The problem – Copy out precisely the lines beginning at the line that contains "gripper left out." and ending at the line that contains "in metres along", including both.

Material supplied –

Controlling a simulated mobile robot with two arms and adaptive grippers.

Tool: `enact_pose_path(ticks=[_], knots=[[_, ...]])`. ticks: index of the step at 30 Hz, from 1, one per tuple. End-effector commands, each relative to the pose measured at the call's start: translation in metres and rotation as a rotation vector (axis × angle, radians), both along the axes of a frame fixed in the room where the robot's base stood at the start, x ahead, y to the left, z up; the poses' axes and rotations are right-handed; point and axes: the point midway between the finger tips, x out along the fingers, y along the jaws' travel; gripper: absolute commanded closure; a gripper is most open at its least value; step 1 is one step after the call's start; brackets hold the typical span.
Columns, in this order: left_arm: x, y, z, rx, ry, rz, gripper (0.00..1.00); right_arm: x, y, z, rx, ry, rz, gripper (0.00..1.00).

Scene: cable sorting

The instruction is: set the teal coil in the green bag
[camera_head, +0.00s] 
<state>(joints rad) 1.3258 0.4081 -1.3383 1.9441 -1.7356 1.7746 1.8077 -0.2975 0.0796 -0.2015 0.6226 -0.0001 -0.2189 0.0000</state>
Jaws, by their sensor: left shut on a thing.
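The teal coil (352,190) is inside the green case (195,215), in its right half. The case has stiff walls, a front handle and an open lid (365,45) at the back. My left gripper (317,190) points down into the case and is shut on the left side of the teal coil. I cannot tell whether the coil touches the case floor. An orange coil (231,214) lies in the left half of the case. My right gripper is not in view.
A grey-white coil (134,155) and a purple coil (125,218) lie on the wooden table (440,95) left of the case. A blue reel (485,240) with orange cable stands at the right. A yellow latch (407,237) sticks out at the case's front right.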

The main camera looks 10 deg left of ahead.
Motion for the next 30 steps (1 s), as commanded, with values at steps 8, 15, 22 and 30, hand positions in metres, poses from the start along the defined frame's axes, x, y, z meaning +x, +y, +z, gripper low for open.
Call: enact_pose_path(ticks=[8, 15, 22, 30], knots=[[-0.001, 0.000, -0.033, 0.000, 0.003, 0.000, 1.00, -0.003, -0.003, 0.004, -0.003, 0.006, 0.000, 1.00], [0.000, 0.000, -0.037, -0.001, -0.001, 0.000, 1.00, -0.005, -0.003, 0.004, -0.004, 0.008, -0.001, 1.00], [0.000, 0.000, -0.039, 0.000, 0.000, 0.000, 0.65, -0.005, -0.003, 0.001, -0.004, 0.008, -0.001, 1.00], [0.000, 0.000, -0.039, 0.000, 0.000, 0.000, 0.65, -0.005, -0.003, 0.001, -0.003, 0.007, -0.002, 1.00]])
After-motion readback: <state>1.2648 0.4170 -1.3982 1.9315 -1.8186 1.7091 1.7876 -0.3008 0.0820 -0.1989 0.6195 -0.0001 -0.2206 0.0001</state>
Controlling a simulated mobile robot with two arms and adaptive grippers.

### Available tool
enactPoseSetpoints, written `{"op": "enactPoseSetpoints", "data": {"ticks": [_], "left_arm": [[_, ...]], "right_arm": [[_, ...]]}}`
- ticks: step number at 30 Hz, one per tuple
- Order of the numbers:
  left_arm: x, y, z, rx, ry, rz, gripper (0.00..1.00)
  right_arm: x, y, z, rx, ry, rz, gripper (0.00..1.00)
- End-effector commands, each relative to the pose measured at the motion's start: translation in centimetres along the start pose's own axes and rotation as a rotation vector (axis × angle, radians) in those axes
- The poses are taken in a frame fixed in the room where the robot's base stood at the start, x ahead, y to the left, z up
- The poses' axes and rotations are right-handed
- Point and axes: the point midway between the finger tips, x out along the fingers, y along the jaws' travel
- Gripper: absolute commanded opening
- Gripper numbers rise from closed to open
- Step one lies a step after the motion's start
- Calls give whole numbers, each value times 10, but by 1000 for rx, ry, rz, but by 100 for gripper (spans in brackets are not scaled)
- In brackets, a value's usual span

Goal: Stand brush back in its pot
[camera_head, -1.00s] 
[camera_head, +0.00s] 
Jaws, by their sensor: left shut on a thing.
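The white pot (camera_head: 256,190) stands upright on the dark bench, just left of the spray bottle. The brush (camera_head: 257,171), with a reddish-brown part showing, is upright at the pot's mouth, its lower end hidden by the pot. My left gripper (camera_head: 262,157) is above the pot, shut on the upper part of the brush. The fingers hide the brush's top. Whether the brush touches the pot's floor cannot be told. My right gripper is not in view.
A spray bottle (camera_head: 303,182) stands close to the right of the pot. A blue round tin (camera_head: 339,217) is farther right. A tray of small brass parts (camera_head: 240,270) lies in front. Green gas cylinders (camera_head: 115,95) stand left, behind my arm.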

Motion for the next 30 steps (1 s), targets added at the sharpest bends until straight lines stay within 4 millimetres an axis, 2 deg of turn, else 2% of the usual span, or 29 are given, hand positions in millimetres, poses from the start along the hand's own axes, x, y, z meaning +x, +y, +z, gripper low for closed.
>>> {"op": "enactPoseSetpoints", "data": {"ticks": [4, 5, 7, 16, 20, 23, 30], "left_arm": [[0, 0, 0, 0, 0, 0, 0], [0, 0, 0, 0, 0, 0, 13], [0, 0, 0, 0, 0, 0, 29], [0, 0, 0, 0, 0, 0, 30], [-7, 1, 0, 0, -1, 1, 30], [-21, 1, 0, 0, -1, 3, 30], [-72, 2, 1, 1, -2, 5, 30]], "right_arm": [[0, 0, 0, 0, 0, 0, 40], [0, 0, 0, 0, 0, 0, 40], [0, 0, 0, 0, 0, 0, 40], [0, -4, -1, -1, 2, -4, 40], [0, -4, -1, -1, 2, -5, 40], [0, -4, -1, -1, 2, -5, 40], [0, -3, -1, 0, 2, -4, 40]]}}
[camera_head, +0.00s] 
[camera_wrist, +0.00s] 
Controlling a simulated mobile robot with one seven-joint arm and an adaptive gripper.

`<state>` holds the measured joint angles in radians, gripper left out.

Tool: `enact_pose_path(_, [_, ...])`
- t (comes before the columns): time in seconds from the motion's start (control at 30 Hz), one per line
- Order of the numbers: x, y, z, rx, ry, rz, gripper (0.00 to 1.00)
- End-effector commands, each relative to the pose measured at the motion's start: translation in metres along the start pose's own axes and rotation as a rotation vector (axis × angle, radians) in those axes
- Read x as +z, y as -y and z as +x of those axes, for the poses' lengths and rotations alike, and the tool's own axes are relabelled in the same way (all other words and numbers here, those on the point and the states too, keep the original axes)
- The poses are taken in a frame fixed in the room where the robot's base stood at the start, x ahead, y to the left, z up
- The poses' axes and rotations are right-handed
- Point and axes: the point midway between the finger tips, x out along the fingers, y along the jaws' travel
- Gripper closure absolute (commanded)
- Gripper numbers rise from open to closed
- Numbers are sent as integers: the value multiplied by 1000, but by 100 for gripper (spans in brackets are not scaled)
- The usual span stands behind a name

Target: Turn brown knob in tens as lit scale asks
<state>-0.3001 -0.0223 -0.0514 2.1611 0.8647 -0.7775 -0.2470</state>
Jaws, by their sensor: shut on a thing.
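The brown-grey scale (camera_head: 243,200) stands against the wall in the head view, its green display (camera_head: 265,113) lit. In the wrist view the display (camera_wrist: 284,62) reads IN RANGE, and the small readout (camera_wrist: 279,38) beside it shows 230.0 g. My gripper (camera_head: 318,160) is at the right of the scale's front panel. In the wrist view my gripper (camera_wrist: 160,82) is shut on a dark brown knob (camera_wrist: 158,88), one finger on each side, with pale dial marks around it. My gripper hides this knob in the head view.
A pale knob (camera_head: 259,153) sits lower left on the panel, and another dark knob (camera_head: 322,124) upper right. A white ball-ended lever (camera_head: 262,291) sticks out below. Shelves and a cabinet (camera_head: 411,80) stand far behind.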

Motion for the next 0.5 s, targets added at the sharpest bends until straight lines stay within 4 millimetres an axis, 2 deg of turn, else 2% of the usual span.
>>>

Reply –
`<state>` holds the measured joint angles in radians, gripper left out.

Tool: `enact_pose_path(_, [_, ...])`
- t (comes before the columns): time in seconds from the motion's start (control at 30 Hz), one per line
- Order of the numbers: x, y, z, rx, ry, rz, gripper (0.00 to 1.00)
- End-effector commands, each relative to the pose measured at the motion's start: translation in metres along the start pose's own axes and rotation as a rotation vector (axis × angle, radians) in those axes

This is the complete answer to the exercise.